**Materials provided**
____

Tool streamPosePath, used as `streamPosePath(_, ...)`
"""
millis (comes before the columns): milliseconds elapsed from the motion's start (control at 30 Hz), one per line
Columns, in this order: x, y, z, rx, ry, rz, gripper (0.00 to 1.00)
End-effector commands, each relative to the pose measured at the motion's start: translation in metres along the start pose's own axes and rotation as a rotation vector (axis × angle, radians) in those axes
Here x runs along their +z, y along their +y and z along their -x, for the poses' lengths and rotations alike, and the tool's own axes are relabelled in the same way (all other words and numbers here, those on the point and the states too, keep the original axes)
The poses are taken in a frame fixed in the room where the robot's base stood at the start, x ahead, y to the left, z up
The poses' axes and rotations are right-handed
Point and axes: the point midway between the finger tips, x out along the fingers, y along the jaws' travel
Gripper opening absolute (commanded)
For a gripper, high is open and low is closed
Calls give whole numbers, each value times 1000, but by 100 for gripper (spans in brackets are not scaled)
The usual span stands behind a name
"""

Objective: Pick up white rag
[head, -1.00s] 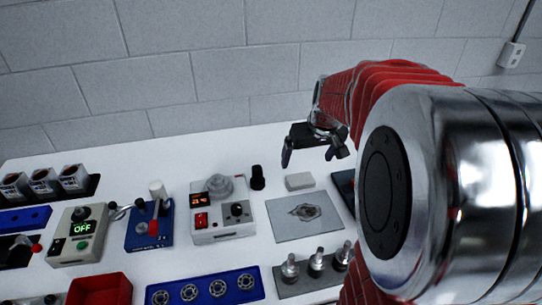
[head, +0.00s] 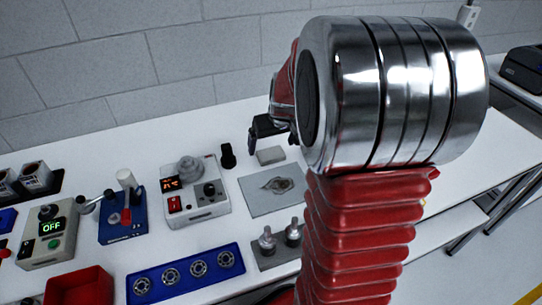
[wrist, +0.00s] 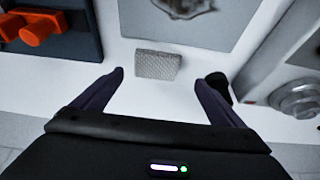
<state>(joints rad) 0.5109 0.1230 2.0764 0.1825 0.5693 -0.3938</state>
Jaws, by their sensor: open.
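The white rag (head: 270,155) looks like a small, pale, folded rectangle lying flat on the white table, behind the grey plate. In the wrist view the rag (wrist: 158,65) shows a woven texture and lies ahead of my gripper (wrist: 159,79), roughly between the lines of its two fingers. My gripper is open with nothing between its fingers. In the head view my gripper (head: 264,130) shows just behind the rag, partly hidden by my arm. The exact height of the fingers over the table cannot be told.
A black knob-like piece (head: 228,155) stands left of the rag; in the wrist view it (wrist: 219,86) is close beside the right finger. A grey plate (head: 255,203) with a dark patch and a control box (head: 203,210) are nearby. A blue bearing tray (head: 185,272) is in front.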

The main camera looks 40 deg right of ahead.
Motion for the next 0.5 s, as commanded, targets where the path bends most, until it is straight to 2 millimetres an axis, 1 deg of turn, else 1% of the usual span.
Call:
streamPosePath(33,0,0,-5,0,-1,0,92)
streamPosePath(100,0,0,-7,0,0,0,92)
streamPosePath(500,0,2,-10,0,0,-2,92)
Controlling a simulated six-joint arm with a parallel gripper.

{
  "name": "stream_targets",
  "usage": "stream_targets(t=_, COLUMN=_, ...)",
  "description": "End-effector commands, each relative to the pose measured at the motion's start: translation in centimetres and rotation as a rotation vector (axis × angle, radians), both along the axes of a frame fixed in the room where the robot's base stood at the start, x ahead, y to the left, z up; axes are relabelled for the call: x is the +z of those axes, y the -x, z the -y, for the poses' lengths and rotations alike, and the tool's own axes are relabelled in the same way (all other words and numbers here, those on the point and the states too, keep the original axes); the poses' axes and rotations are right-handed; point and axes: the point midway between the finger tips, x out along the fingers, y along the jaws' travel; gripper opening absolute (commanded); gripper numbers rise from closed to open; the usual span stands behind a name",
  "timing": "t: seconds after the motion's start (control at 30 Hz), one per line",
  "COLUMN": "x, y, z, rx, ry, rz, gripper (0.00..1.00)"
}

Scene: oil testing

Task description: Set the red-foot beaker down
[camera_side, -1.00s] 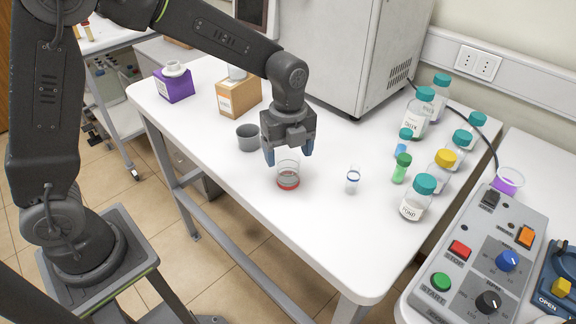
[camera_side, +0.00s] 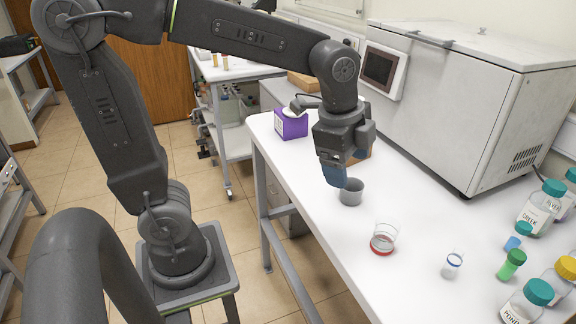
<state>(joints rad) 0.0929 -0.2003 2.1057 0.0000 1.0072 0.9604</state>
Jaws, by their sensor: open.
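The red-foot beaker (camera_side: 384,239) is a clear glass with a red base. It stands upright on the white table (camera_side: 318,215) near its front edge. My gripper (camera_side: 335,176) is above the table, up and to the left of the beaker and apart from it. Its blue fingertips point down, they are open, and nothing shows between them. From this angle one finger largely covers the other.
A grey cup (camera_side: 351,192) stands just below my gripper. A purple box (camera_side: 291,124) is at the far left end, and a cardboard box is partly hidden behind my gripper. A small blue-rimmed beaker (camera_side: 452,265) and several capped bottles (camera_side: 540,207) stand to the right.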

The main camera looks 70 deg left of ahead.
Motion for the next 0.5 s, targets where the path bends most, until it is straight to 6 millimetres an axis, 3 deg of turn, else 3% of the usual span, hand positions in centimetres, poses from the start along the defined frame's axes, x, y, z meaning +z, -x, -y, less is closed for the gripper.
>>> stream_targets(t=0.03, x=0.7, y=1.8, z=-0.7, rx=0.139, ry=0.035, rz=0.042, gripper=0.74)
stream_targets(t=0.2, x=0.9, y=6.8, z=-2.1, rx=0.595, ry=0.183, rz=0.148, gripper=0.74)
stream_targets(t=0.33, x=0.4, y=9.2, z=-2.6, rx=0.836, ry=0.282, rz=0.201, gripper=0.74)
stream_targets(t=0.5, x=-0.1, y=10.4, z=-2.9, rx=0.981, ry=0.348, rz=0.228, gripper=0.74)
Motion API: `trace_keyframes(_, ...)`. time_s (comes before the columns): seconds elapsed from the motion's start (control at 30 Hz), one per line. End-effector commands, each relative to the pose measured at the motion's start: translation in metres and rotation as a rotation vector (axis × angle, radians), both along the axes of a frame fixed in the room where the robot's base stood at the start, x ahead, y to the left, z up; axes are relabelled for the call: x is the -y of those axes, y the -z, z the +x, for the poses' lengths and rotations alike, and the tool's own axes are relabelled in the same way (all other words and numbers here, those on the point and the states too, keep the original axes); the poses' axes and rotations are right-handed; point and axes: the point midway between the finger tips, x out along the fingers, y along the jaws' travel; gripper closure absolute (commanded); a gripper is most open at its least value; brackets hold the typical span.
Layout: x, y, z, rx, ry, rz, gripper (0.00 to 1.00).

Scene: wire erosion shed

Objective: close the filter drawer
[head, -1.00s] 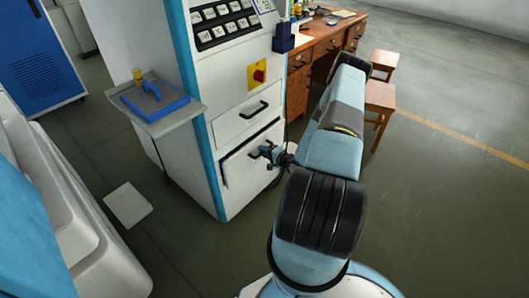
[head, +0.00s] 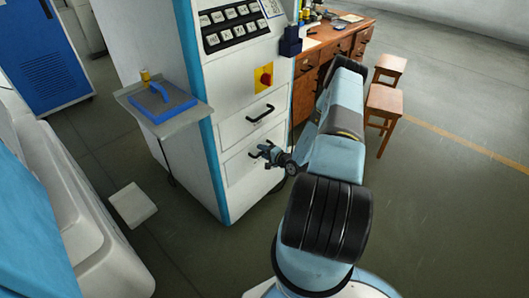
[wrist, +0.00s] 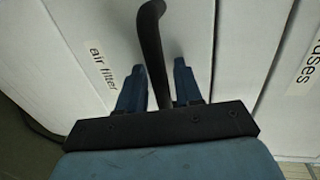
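The filter drawer (head: 238,172) is the lower white drawer of the machine cabinet. Its front looks flush with the cabinet in the head view, with no dark gap showing. In the wrist view its white front (wrist: 112,28) bears an "air filter" label. Its black bar handle (wrist: 153,45) passes between the two blue fingers of my gripper (wrist: 158,85). The fingers stand apart, with gaps visible beside the handle. In the head view my gripper (head: 270,155) is at the drawer's handle, partly covering it.
An upper drawer (head: 255,118) with a black handle sits above; a "fuses" label (wrist: 305,62) shows in the wrist view. A side shelf (head: 188,121) holds a blue tray. A wooden desk (head: 308,82) and stools (head: 385,100) stand beyond. Open floor lies right.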

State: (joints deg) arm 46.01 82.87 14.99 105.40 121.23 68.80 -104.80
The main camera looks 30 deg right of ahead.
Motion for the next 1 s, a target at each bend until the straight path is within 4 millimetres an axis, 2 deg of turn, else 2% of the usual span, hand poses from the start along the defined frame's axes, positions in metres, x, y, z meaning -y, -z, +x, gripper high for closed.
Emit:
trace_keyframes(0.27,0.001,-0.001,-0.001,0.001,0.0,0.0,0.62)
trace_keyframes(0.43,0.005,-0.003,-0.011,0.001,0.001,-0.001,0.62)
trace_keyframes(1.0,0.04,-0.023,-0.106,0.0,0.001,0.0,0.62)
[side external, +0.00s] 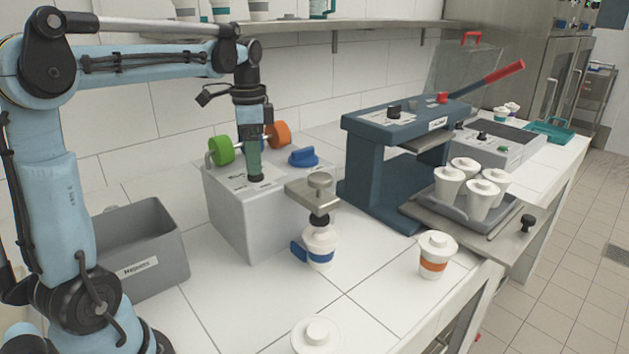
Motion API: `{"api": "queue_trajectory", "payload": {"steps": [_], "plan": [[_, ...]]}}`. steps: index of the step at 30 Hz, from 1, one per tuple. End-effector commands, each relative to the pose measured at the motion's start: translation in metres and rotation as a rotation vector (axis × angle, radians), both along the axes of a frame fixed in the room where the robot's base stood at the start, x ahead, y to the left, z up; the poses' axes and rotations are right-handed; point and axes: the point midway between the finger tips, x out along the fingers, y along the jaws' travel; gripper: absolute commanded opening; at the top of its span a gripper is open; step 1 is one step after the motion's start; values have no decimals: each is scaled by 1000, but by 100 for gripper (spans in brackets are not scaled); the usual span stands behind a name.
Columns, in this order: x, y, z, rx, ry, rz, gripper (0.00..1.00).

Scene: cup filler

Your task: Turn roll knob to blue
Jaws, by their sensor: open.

____

**Task statement**
Quote the listing above from its first line to the line with "in those axes", inclusive, and add nothing.

**Reply**
Tool streamPosePath, used as `streamPosePath(_, ...)`
"""
millis (comes before the columns): milliseconds elapsed from the motion's start (control at 30 Hz), one per line
Columns, in this order: x, y, z, rx, ry, rz, gripper (0.00 to 1.00)
End-effector commands, each relative to the pose measured at the motion's start: translation in metres along the start pose's own axes and rotation as a rotation vector (axis × angle, radians) in those axes

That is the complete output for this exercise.